When you think of a bow tie, many images pop into your mind. You associate bow ties with politicians, wedding guests, James Bond, and Donald Duck. They are made in different colors, decorated with distinct patterns, and are available in multiple sizes. Bow ties can be clip-on to provide an easy out for those who have not yet mastered the skill of knotting, or self-tied for you knotting professionals. You wear them regularly, but have you ever stopped to think about the history of the bow tie? More than just a fashionable substitute to the popular necktie, formal accessory for a tuxedo, or a regular staple in your favorite cartoon character’s closet, the art of tying a knot around your neck dates all the way back to the 1700’s. While the Croat mercenaries were preparing for their brutal attacks during the Prussian Wars, they found use for scarf ties as a way to hold up the openings of their shirts. This style was then adopted by the upper class in France and dubbed the name ‘Cravat’. Rather than simply tying a scarf around their necks, the French — being at the height of the fashion scene even in the 18th century — invented the bow tie that is seen today.
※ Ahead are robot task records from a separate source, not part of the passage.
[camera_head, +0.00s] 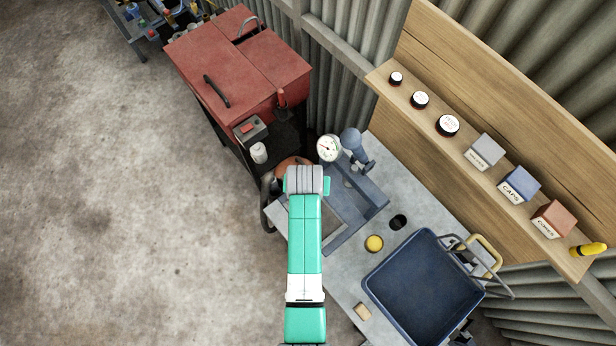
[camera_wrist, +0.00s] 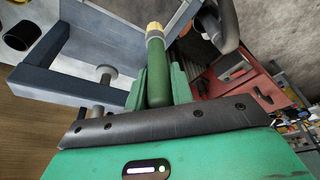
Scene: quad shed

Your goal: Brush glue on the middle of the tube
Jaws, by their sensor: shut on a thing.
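In the head view my arm hides the fingers and the brush. A thick dark curved piece (camera_wrist: 229,24), apparently the tube, lies just beyond and right of the yellow collar, apart from it in the picture. It also shows in the head view (camera_head: 268,202), left of my wrist and partly hidden. I cannot tell any glue on it.
A blue-grey metal frame (camera_head: 365,212) with a gauge (camera_head: 328,148) stands right of my wrist on the grey bench. A navy tray (camera_head: 422,290) sits at right. A wooden shelf (camera_head: 470,130) holds jars and boxes.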

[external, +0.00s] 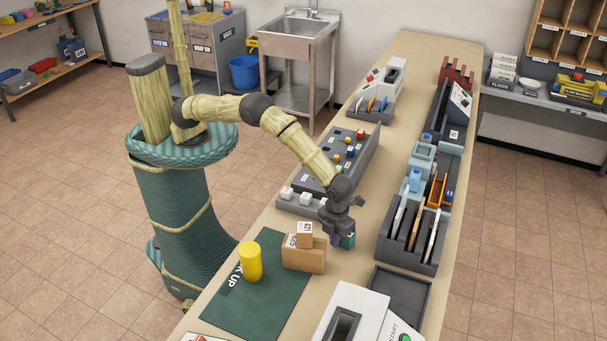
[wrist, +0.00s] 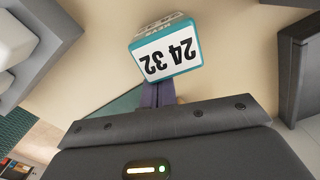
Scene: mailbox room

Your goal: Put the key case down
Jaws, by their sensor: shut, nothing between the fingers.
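The key case (wrist: 165,48) is a small teal box with a white face reading "24 32", upside down in the wrist view. It also shows in the external view (external: 349,241), low over or on the beige counter, partly hidden behind my gripper. My gripper (external: 338,240) is right beside it, above the counter. In the wrist view the purple fingers of my gripper (wrist: 158,92) are together, with the case just past their tips. Nothing shows between the fingers. I cannot tell whether the tips touch the case.
A green mat (external: 268,262) with a yellow cylinder (external: 250,262) and stacked cardboard boxes (external: 304,257) lies left of my gripper. A dark slotted rack (external: 413,262) stands to the right. Bare counter surrounds the case.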

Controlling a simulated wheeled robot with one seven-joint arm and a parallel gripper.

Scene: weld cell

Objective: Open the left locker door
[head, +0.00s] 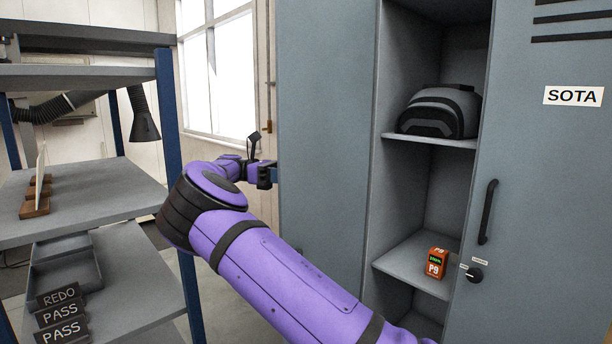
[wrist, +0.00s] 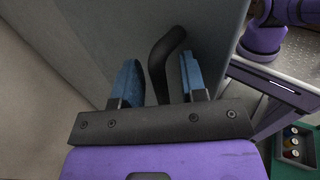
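The left locker door (head: 322,130) is grey and stands swung open, so the locker's shelves show beside it in the head view. My gripper (head: 272,174) is at the far side of this door, near its left edge. In the wrist view the door face (wrist: 205,30) carries a black bent handle (wrist: 160,68). The blue fingers of my gripper (wrist: 160,80) stand on either side of the handle, with a visible gap at each side. The gripper looks open around the handle. The handle is hidden in the head view.
The open locker holds a dark helmet-like item (head: 440,110) and an orange P9 box (head: 436,263) on shelves. The right locker door (head: 545,200), labelled SOTA, is shut. A blue-posted rack (head: 172,120) stands close left of my arm.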

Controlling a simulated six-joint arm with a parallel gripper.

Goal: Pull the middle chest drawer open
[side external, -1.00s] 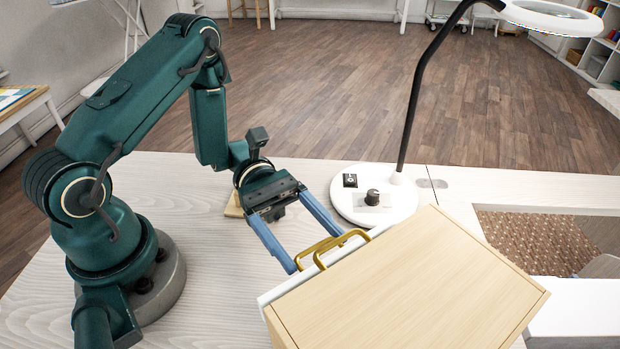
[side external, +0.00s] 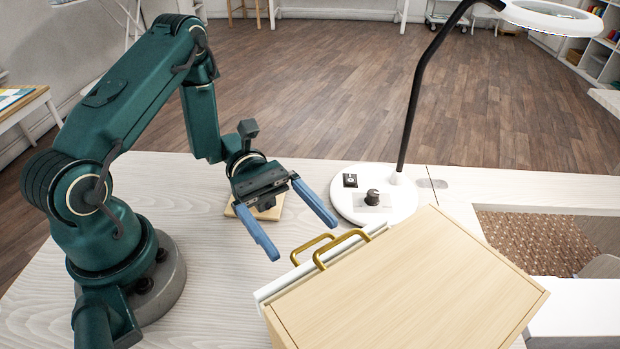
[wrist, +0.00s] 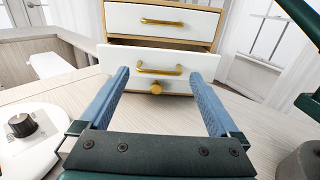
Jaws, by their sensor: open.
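The wooden chest (side external: 420,280) stands at the front right of the table in the side view. Its middle drawer (wrist: 205,63) has a white front that stands out past the drawer above, with a gap behind its top edge. Its brass handle (wrist: 158,70) shows between my fingers in the wrist view, and also in the side view (side external: 312,249). My gripper (side external: 300,232) is open and empty, its blue fingers apart from the handle with clear space between. How deep the drawer is open is hard to tell.
The top drawer (wrist: 130,18) with its own brass handle is shut. A brass knob (wrist: 156,88) sits low on the chest. A white lamp base (side external: 350,205) with a dark knob stands behind the chest. A small wooden block (side external: 262,212) lies beneath my gripper.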

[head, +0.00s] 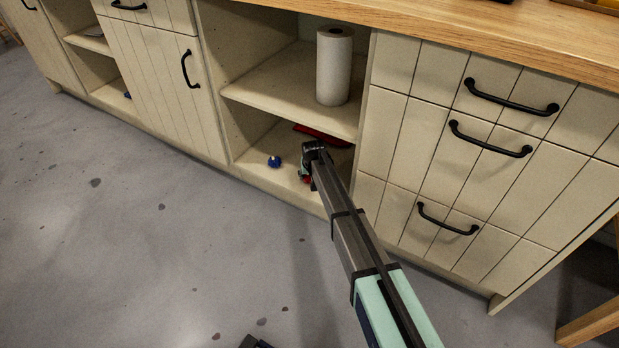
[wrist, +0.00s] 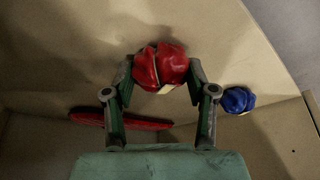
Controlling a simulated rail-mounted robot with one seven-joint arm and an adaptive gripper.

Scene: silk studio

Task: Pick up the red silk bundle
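The red silk bundle (wrist: 160,66) is a rounded, glossy red lump with a pale patch at its lower edge. In the wrist view it sits between the two fingertips of my gripper (wrist: 161,72), which press against its left and right sides. My gripper appears shut on it. In the head view my gripper (head: 309,165) reaches into the lower shelf space of the cabinet. There the bundle (head: 307,180) is mostly hidden by my arm, with only a bit of red showing. How far it is above the shelf is unclear.
A blue bundle (head: 274,161) lies left of my gripper; it also shows in the wrist view (wrist: 238,100). A long red object (head: 322,135) lies deeper in. The middle shelf (head: 270,92) with a paper roll (head: 333,66) is overhead. Drawers (head: 440,150) stand right.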

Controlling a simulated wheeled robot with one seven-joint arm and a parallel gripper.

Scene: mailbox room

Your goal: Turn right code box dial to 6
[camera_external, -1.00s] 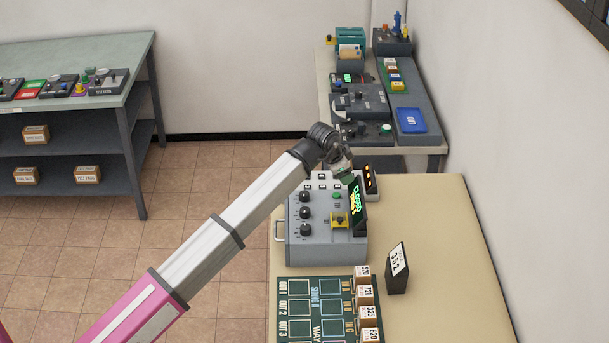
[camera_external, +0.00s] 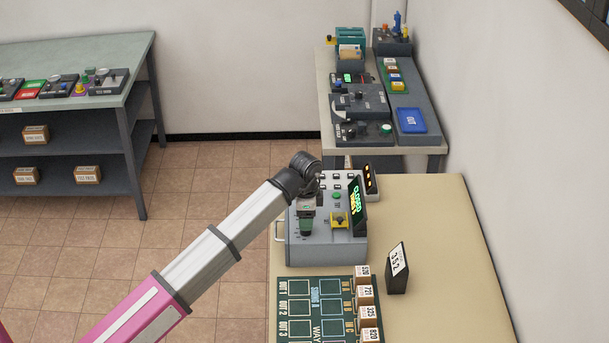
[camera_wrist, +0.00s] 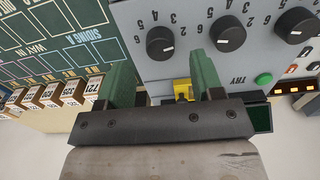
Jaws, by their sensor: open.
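The grey code box (camera_external: 330,246) stands on the right-hand table with a row of three black dials. In the wrist view the dial nearest the sorting board (camera_wrist: 161,42) has a white mark toward its lower right. The middle dial (camera_wrist: 228,33) and far dial (camera_wrist: 297,24) have marks pointing roughly down. The printed numbers appear upside down. The lit screen (camera_external: 356,204) reads CLOSED in green. My gripper (camera_wrist: 163,78) is open and empty, its green fingers apart near the nearest dial. In the outside view my gripper (camera_external: 307,228) hides the dials.
A green sorting board (camera_external: 314,306) with several small boxes (camera_external: 364,295) lies beside the code box. A dark block marked 352 (camera_external: 397,276) stands to its right. A yellow part (camera_wrist: 182,90) and green button (camera_wrist: 264,79) are on the code box. The table's right side is clear.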

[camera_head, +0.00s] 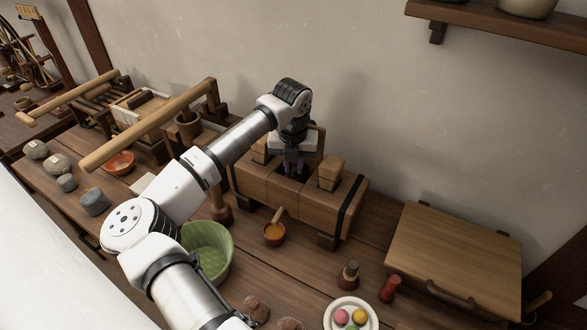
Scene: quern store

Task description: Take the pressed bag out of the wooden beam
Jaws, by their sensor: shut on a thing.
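The wooden beam (292,193) is a thick block with dark bands, standing on short feet on the table near the wall. It has a slot in its top, with wooden wedges (331,172) standing up from it. My gripper (292,168) points down into the slot in the middle of the beam, between the wedges. Its fingers are shut on something dark in the slot, most likely the pressed bag. The bag itself cannot be made out clearly, as the fingers and the slot's walls hide it.
A wooden lidded box (455,258) is to the right. A shelf (500,22) hangs upper right.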

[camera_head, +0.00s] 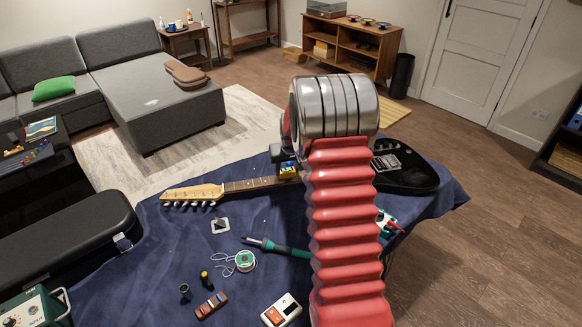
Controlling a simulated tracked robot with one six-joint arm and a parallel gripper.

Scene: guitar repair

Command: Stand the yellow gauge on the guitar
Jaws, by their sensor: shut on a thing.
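The guitar lies on its back across the blue cloth (160,250), with its pale headstock (192,192) at left and its black body (415,178) at right. My arm's red bellows and metal joint hide the middle of it. My gripper (285,162) shows only partly, as a dark shape left of the metal joint, over the neck. It is shut on the small yellow gauge (288,170), which appears at or just above the neck. I cannot tell whether the gauge touches the guitar, or how upright it is.
On the cloth lie a soldering iron (280,248), a solder spool (245,261), a white meter (282,311), a brown block (212,305) and small bottles. A black guitar case (70,240) is at left. A red-handled tool (392,224) is right of my arm.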

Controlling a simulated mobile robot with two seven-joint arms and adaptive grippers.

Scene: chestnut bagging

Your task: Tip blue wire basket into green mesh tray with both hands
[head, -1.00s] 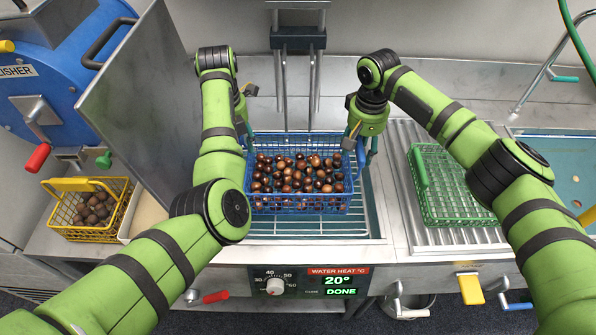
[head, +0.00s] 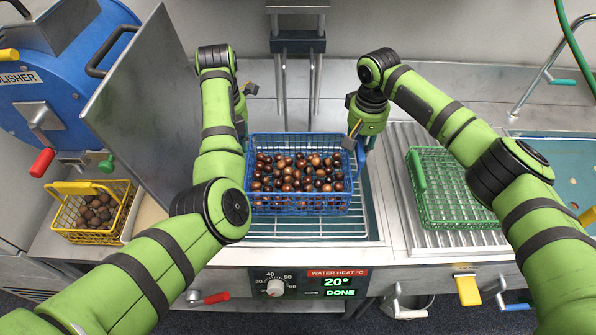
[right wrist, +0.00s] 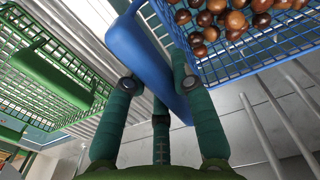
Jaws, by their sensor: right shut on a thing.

Bow ties weren’t always strictly for men. You can see actress Marlene Dietrich breaking female identity taboos by wearing a bow tie, suit and top hat in the film Morocco from the 1930’s. In the 1980’s, corporate women utilized a fuller version of the bow tie with suits and button-ups for a more established look. Formerly synonymous with nerds in movies, the bow tie has taken on a new meaning today. No longer should you feel like bow ties are only appropriate on the likes of Pee Wee Herman, or solely to wear to your best friends wedding. The modern bow tie is a fashion statement. It is worn with jeans and a button down, a simple blazer, or on casual Friday’s at the office. Today, we see innovative leather and felt bow ties from Bethany Shorb at Cyberoptix TieLab that defy the traditional bow tie on men and women. We see decorative, Nigerian-style dyed ties from Niyi Okuboyejo at Post-Imperial, and even feathered bow ties from Brackish. So for all you daring trend starters looking for a fashionable accessory with historical significance, the bow tie is a perfect fit. Keep the tradition alive.